Reform der Staatsbetriebe

Der Reformplan Xis will auch den Monopolstatus der Staatsbetriebe aufheben. Die Einführung von Privatkapital in staatliche Unternehmen soll möglich werden. Die Staatsbetriebe sollen in Zukunft einen Teil ihres Gewinns an den Staat abgeben und auch in die sozialen Kassen einzahlen. In Chinas Wirtschaftsleben sollen mehr freie Marktmechanismen erlaubt werden. Preise sollen in Zukunft hauptsächlich durch das Verhältnis von Nachfrage und Angebot bestimmt werden und der Staat soll seinen Einfluss auf die Preisgestaltung minimieren.

All diese Reformen werden Jiang Zemin und seine Vertrauten empfindlich treffen, da ihre Familien die meisten wichtigen Wirtschaftsbranchen Chinas in der Hand haben: So steuert der Sohn Jiang Zemins zum Beispiel den Telekommunikations-Sektor. Die Familien von Zhou Yongkang und von Zhous Vorgänger Zeng Qinghong regieren die Erdöl- und Erdgas-Branche. Der Sohn des oben erwähnten Propaganda-Ministers Liu Yunshan ist Chef von Chinas größtem Finanzkonzern.

Personaländerung in Shanghai

Jiang Zemins politische Karriere begann, als er KP-Chef in Shanghai war. Er und seine Vertrauten wurden daher die „Shanghai-Clique“ genannt. Heute ist dort immer noch das Zentrum seines Machtbereichs. Alle Oberhäupter von Shanghai nach ihm waren seine eigenen Leute, einschließlich des jetzigen KP-Chefs Han Zheng.

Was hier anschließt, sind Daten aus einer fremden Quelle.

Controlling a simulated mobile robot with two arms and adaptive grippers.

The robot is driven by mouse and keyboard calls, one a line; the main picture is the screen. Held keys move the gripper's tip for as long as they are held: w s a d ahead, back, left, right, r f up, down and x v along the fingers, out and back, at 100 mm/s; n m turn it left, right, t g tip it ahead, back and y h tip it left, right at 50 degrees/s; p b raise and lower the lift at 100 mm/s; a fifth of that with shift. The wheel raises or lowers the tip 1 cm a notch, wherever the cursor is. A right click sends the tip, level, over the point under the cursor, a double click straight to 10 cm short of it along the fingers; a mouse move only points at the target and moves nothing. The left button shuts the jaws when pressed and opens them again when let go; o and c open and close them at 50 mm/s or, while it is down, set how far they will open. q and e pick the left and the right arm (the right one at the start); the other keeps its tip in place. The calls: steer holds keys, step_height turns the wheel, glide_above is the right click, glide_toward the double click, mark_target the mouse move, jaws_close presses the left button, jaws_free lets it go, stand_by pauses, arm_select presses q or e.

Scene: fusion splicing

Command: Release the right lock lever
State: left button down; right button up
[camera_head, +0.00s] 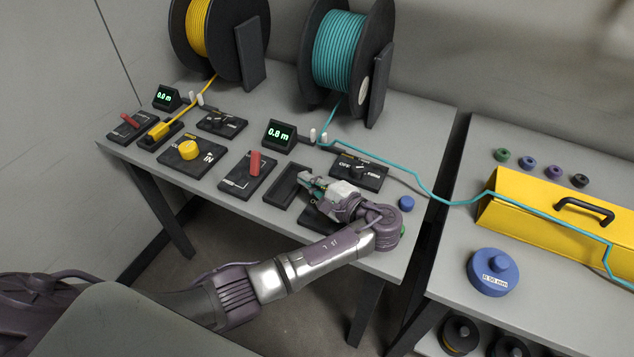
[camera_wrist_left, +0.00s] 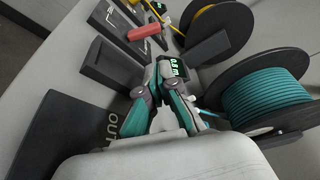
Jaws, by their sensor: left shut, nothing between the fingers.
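The right lock lever (camera_head: 255,163) is a red handle on a dark base plate (camera_head: 238,182), near the middle of the left table; it appears raised. It also shows in the left wrist view (camera_wrist_left: 145,31), beyond the fingertips. A second red lever (camera_head: 129,120) sits on a plate at the table's far left and looks tilted over. My left gripper (camera_head: 307,179) is shut and empty. It is above the dark open tray (camera_head: 281,190), to the right of the right lever and apart from it. In the wrist view its fingertips (camera_wrist_left: 164,66) come together. My right gripper is not in view.
A yellow knob panel (camera_head: 188,152) and a 0.8 m display (camera_head: 280,136) flank the lever. Teal (camera_head: 340,50) and yellow (camera_head: 198,25) cable spools stand behind. The teal cable (camera_head: 425,190) runs right to a yellow case (camera_head: 540,225) on another table. A blue knob (camera_head: 406,202) is near my wrist.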

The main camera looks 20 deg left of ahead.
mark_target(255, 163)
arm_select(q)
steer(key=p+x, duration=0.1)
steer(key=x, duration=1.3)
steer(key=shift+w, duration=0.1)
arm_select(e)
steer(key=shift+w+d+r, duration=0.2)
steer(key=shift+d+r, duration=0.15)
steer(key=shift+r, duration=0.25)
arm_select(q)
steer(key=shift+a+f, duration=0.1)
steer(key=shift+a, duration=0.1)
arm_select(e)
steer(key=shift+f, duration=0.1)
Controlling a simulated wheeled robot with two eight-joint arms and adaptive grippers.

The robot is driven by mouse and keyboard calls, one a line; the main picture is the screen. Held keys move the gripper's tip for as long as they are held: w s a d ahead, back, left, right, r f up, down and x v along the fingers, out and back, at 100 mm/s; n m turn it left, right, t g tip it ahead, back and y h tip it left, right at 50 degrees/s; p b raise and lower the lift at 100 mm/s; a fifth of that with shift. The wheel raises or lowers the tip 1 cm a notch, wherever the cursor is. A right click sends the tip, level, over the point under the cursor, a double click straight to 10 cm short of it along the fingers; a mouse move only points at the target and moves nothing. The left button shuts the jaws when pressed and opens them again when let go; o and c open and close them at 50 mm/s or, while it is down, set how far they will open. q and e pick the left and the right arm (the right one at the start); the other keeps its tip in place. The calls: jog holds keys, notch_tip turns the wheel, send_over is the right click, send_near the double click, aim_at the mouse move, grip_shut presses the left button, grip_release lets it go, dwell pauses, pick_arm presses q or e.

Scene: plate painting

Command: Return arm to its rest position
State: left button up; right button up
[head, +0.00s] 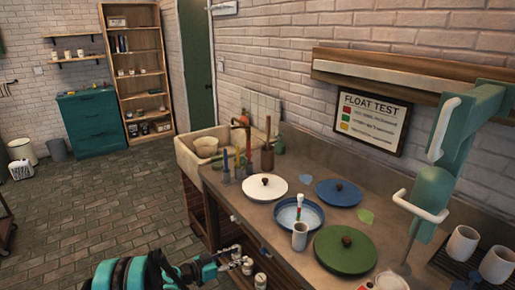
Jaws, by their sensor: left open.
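My left arm comes in at the bottom left. Its gripper (237,258) is open and seems empty, low in front of the counter's front side, apart from the plates. My right gripper does not show. On the counter (235,192) lie a white round plate or lid (264,188) with a brown knob, a blue one (338,193) and a green one (346,250). A blue-rimmed pale dish (290,222) sits between them with a slim red, white and green item (299,207) in it. A white cup (300,236) stands at its front edge.
A green apparatus with cream handles (445,165) stands at the right, near white cups (462,243) on a dark rack. A sink (188,150) is at the counter's far end. Small white jars (260,281) are close to my left gripper. The brick floor (90,205) at left is clear.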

Informanten aus Peking berichten, dass Han Zheng in nächster Zeit nach Peking „befördert“ werden soll, um in direkter Nähe zu Xi Jinping in dessen „Führungsstab zur Vertiefung der Reform“ zu arbeiten – als „Stellvertretender Leiter“. Diese „Beförderung“ würde Han Zheng in die politische Bedeutungslosigkeit manövrieren. Ein Vertrauter von Xi würde dann die Stelle des Shanghaier KP-Chefs besetzen. Sobald dieser Plan aufginge, hätten Xi Jinping und seine Leute Jiang Zemins Einfluss komplett ausgeschaltet.